TAMARA CHUANG has an article on The Denver Post website titled “How the Solar Decathlon has helped create your high-tech home — and where it’s going next.” Below is a brief excerpt and a link to the full article.
In 2007, students building a house in the U.S. Department of Energy Solar Decathlon hung a touchscreen monitor on the wall and connected it to the internet through a desktop computer. They developed software so people could touch the screen to turn the lights on or off, monitor energy use and control the security system.
“That was before the iPad existed,” said Joe Simon, competition manager for this year’s Solar Decathlon, which runs in Denver through Oct. 15. “Two years later, schools had better-looking programming. They had the iPad integrated. Two years after that, a team had modified the Microsoft Kinect (game controller) so that everything in the house could be controlled by hand movements. Two years after that, those students founded a company for energy management, which is now being used by Southern California Edison and has venture funding.”

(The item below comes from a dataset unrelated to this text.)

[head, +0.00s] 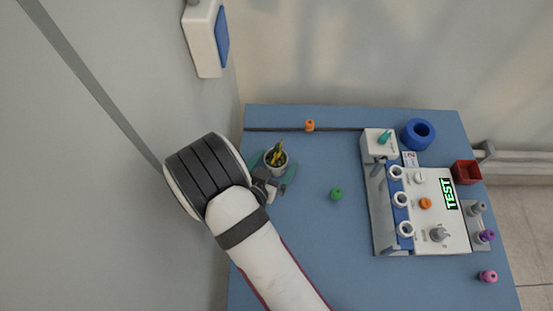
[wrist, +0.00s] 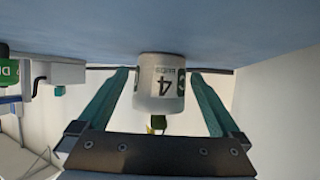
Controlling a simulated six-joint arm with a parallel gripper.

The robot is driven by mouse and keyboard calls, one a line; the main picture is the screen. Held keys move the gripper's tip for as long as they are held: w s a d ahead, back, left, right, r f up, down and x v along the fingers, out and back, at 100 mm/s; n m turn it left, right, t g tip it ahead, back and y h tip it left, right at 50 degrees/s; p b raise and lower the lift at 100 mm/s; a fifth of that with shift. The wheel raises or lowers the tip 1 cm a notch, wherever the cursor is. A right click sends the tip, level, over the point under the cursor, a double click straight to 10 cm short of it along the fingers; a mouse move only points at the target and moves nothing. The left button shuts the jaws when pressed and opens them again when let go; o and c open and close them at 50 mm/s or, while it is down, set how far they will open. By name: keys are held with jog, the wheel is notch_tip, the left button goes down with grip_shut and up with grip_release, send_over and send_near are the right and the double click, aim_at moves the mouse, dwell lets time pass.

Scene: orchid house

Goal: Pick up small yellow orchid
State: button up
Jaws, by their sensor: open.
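The small yellow orchid (head: 278,152) stands in a white pot (head: 269,168) at the table's left side, near the back. In the wrist view, which shows the scene upside down, the pot (wrist: 160,88) bears a "4" label and a bit of yellow orchid (wrist: 157,122) shows at its open end. My gripper (head: 273,166) has its teal fingers open on either side of the pot. In the wrist view the gripper (wrist: 160,74) shows a gap between each finger and the pot. Most of the orchid is hidden there.
A grey-white device (head: 440,190) with knobs, white rings and a "TEST" display fills the blue table's right side. A green knob (head: 336,194) lies mid-table, an orange one (head: 310,125) at the back. A blue ring (head: 418,134) and red box (head: 467,172) stand back right. The wall is close left.

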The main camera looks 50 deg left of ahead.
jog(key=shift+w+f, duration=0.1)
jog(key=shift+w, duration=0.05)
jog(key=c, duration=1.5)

Many of the innovative technologies that visitors spot at this year’s event could wind up inside your own home. Actual solar energy is, after all, just one-tenth of the global competition — which this year includes 11 teams hailing from places such as Switzerland, the Netherlands and the University of Denver. Building a fully functional solar house for the college students was the easy part. It’s the additional architectural twists and engineering breakthroughs that will help win awards at the biennial event, now in its eighth year. But that’s the beauty of a showcase that offers a glimpse into the future. Since 2007, there’s been a category to encourage students to make it happen: Market viability or market appeal.